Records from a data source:
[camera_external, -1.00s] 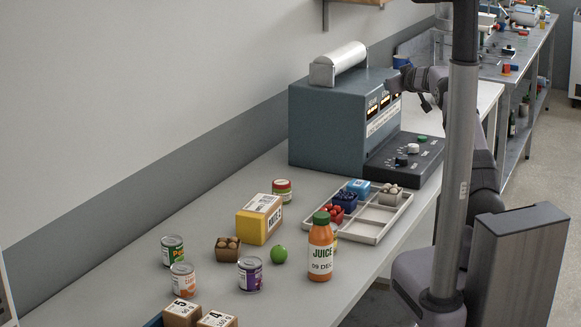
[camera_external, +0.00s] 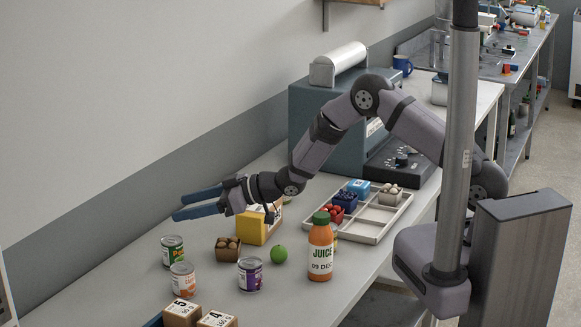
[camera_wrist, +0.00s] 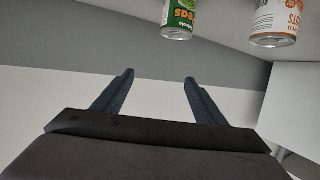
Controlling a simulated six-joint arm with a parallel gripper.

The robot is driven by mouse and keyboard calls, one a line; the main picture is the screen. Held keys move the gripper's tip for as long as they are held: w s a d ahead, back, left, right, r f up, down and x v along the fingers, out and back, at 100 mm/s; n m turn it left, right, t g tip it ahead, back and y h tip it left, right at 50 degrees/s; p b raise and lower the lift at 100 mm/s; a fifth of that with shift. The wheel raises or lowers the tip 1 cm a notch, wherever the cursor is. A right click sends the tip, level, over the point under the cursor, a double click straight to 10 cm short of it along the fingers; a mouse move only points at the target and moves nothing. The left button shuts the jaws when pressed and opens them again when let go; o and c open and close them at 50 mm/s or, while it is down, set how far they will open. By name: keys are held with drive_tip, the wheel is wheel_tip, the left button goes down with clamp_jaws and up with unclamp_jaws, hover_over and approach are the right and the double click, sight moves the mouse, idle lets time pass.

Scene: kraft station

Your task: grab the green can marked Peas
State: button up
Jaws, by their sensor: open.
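The green-labelled Peas can (camera_external: 172,251) stands upright on the table at the lower left in the external view. In the wrist view the Peas can (camera_wrist: 179,18) is at the top, cut off by the frame edge. My gripper (camera_external: 198,203) is open and empty, with its blue fingers pointing left. It hangs in the air above the table, apart from the Peas can. The fingers also show in the wrist view (camera_wrist: 158,92), spread apart with nothing between them.
An orange-labelled can (camera_external: 182,278) stands close to the Peas can; it is also in the wrist view (camera_wrist: 280,22). A purple-labelled can (camera_external: 250,274), a brown carton (camera_external: 227,248), a green fruit (camera_external: 279,254) and a juice bottle (camera_external: 320,250) stand to the right. A yellow box (camera_external: 250,228) is below my wrist.

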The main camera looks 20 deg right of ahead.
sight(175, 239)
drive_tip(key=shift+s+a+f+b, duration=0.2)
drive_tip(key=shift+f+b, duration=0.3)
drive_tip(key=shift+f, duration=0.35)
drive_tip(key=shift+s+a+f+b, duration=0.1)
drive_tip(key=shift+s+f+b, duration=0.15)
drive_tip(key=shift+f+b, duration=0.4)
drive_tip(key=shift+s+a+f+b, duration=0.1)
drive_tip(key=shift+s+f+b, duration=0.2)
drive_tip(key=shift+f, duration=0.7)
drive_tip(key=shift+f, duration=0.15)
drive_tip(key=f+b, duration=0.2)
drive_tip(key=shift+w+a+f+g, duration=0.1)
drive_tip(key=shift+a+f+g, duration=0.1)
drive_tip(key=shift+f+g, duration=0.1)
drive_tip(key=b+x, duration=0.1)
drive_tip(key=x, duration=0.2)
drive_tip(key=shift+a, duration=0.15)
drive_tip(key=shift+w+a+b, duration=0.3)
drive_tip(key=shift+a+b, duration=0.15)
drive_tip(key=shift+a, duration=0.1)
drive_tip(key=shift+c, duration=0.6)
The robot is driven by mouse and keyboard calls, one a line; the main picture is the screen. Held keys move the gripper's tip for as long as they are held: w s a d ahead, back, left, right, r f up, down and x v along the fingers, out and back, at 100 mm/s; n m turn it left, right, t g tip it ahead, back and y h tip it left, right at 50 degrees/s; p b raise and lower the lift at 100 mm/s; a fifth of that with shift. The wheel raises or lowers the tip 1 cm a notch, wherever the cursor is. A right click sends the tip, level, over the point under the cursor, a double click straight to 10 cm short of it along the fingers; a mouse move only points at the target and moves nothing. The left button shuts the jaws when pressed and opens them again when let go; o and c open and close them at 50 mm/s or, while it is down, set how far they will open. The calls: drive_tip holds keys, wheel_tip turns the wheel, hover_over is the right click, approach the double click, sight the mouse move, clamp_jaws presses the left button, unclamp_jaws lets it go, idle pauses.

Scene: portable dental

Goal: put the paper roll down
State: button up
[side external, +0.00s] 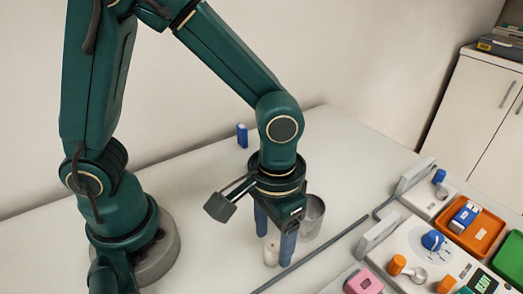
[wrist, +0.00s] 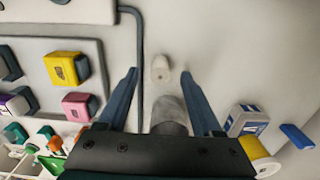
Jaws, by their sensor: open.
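The white paper roll (side external: 271,251) stands upright on the pale table in the side view. In the wrist view the paper roll (wrist: 160,71) shows its end and sits between the two blue fingertips, with a gap on each side. My gripper (side external: 274,248) points down, its fingers open on either side of the roll. In the wrist view my gripper (wrist: 160,74) is also open, and neither finger appears to press on the roll. The roll's contact with the table is partly hard to see.
A grey metal cup (side external: 313,216) stands close beside my gripper. A dark rod or hose (side external: 325,252) runs along the table. To the right is a console with coloured blocks and an orange tray (side external: 473,232).

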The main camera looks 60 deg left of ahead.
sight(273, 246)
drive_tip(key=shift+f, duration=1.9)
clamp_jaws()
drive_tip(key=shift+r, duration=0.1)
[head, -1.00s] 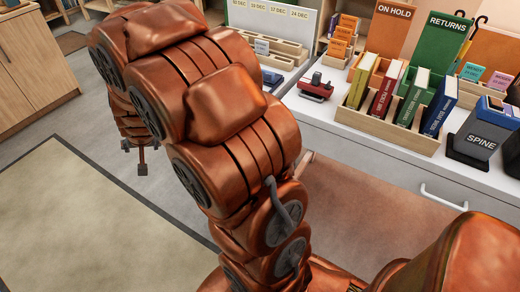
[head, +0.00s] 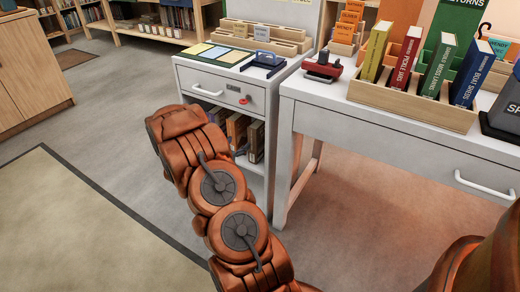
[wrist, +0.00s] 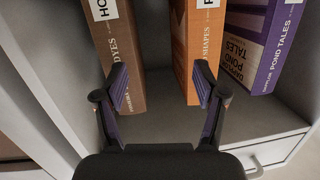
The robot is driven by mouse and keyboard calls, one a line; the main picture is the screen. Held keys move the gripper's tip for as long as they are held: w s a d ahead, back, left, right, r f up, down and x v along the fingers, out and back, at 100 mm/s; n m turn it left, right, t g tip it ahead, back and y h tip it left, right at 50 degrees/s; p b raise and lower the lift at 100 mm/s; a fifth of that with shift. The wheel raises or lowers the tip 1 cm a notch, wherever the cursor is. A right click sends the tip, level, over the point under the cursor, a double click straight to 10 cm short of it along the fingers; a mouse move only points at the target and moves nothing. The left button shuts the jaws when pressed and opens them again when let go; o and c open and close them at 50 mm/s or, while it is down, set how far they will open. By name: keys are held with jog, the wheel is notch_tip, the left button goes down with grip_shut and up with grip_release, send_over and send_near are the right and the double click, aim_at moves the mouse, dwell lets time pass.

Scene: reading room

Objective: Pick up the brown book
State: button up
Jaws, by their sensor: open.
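The brown book (wrist: 121,60) stands at the left of a row in the wrist view, its spine toward me and lettering ending in "DYES". In the head view it appears as the right one of the books (head: 257,141) in the open shelf under the drawer. My gripper (wrist: 160,86) is open and empty in front of the row. Its left finger overlaps the brown book's spine and its right finger overlaps the orange book (wrist: 192,40). The gap between the two books lies between the fingers. In the head view my arm hides most of the gripper.
A purple-and-white book (wrist: 262,45) stands beyond the orange one. The white cabinet's drawer (head: 222,88) is above the shelf, with a handle and red knob. A white desk (head: 375,125) with a wooden book rack (head: 415,106) is close on the right. Floor at left is clear.

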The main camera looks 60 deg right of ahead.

> [Problem to solve]:
Gather from the entries above all lines that include the string "Scene".

> [Output below]:
Scene: kraft station
Scene: portable dental
Scene: reading room

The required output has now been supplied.